• _STATED PROBLEM_
Starting at the line that contains "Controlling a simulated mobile" and stopping after the line that contains "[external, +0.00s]", copy the lines exactly. Pictures are left out.

• _INPUT MATERIAL_

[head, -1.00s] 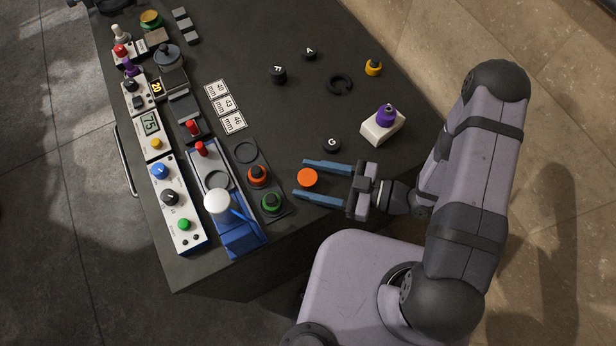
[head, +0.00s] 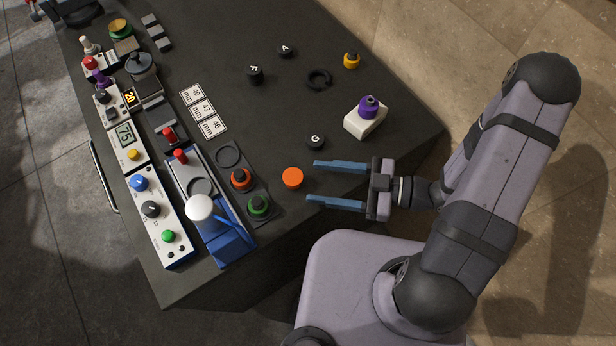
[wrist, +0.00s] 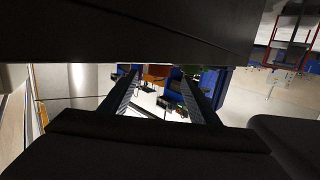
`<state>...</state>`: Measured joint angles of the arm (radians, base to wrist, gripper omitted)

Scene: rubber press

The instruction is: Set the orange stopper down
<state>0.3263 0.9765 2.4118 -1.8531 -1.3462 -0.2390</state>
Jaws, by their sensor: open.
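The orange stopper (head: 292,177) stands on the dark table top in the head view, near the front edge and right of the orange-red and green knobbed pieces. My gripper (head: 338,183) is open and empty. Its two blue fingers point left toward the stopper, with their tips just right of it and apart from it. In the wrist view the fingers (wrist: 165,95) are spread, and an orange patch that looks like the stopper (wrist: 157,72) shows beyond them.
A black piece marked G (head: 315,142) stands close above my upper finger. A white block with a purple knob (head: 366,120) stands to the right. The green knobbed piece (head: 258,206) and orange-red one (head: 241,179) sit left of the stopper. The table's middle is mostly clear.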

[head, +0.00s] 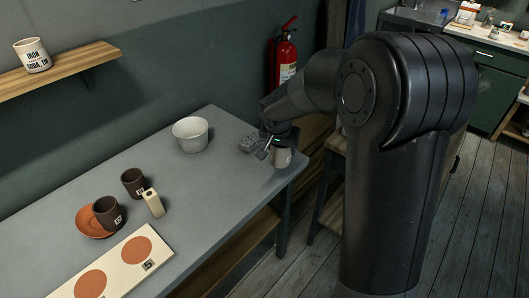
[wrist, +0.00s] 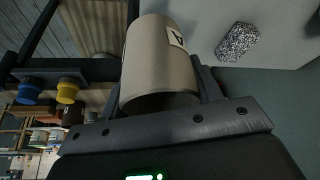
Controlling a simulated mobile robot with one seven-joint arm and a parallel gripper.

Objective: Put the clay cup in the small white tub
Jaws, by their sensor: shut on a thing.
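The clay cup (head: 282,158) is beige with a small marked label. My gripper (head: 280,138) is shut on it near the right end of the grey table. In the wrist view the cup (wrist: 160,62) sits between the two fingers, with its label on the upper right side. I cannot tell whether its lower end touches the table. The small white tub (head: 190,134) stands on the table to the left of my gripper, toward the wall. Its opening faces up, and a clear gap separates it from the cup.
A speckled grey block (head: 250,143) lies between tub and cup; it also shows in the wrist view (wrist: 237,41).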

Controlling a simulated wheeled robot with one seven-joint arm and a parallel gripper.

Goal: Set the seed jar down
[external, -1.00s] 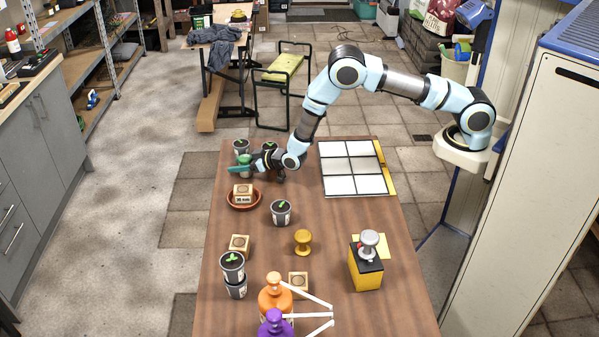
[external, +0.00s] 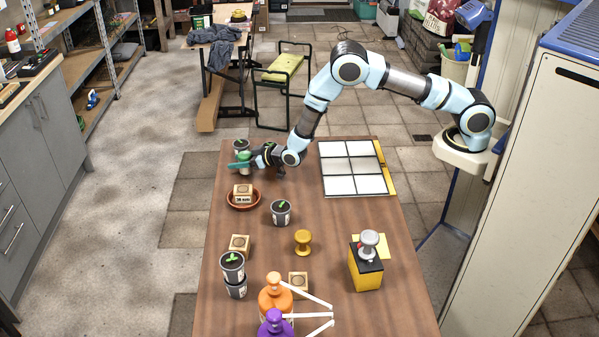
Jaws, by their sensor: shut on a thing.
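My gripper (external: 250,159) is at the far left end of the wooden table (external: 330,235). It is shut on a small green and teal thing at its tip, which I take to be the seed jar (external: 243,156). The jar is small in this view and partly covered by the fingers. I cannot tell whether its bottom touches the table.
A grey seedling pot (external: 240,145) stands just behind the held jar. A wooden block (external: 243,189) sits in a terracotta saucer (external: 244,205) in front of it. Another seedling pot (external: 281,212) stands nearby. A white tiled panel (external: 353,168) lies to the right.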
==
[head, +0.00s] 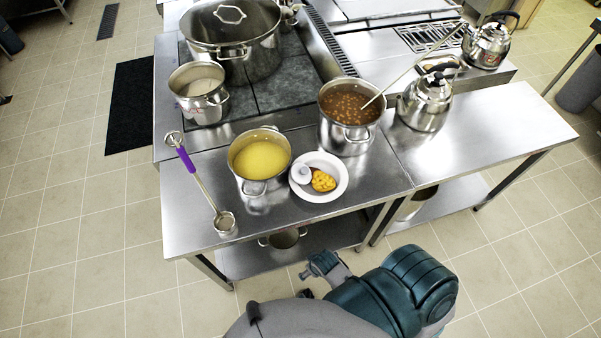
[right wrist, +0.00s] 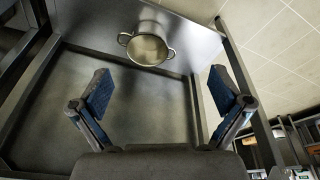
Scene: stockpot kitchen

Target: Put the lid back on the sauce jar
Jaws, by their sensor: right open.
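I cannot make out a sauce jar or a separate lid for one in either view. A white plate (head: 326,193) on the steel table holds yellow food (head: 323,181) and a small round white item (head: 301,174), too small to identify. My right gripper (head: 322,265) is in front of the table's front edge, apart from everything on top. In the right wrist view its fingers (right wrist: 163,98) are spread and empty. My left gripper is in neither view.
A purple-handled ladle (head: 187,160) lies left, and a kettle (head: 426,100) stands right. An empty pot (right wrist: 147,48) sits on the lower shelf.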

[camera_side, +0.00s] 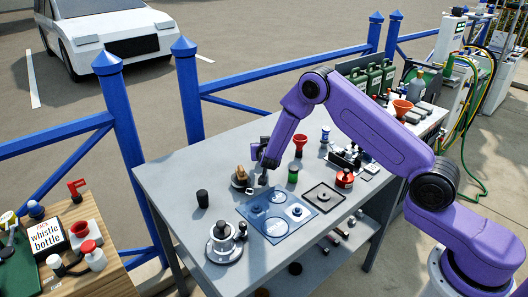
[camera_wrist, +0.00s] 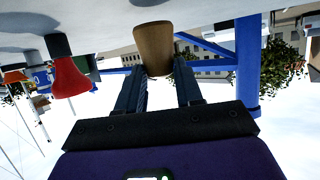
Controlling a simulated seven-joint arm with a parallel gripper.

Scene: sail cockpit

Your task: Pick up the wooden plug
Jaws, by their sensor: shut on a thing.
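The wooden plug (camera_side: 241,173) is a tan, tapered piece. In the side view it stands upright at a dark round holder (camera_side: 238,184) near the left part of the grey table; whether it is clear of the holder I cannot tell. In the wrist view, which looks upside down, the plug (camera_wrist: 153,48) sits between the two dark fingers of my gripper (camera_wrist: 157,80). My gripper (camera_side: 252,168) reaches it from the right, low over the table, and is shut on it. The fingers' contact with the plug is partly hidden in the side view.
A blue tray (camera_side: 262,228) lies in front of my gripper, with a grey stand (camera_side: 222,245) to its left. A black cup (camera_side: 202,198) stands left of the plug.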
==
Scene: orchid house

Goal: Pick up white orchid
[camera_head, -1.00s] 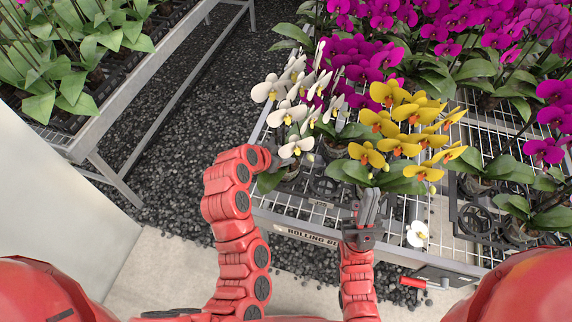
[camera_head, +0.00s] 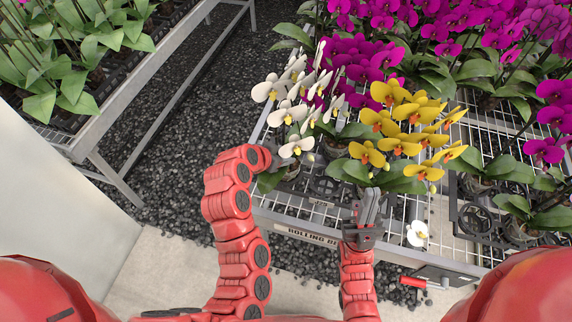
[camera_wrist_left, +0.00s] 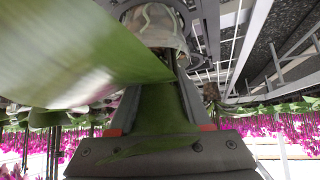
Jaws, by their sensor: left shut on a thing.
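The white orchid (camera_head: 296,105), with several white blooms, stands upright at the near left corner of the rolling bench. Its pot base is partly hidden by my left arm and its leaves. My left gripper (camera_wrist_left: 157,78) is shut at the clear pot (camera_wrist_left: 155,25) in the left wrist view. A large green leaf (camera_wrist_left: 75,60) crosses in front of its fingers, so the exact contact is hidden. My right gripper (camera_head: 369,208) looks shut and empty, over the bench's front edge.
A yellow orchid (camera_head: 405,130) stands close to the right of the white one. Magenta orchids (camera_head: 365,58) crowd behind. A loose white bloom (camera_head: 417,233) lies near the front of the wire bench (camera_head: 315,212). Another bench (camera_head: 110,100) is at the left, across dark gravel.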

• _REPLY TO THE EXERCISE_
Controlling a simulated mobile robot with one seven-joint arm and a parallel gripper.

Objective: Put the clay cup in the small white tub
Jaws, by their sensor: shut on a thing.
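The clay cup (head: 282,158) is beige with a small marked label. My gripper (head: 280,138) is shut on it near the right end of the grey table. In the wrist view the cup (wrist: 160,62) sits between the two fingers, with its label on the upper right side. I cannot tell whether its lower end touches the table. The small white tub (head: 190,134) stands on the table to the left of my gripper, toward the wall. Its opening faces up, and a clear gap separates it from the cup.
A speckled grey block (head: 250,143) lies between tub and cup; it also shows in the wrist view (wrist: 237,41).

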Controlling a simulated wheeled robot with one seven-joint arm and a parallel gripper.

Goal: Set the seed jar down
[external, -1.00s] 
[external, +0.00s] 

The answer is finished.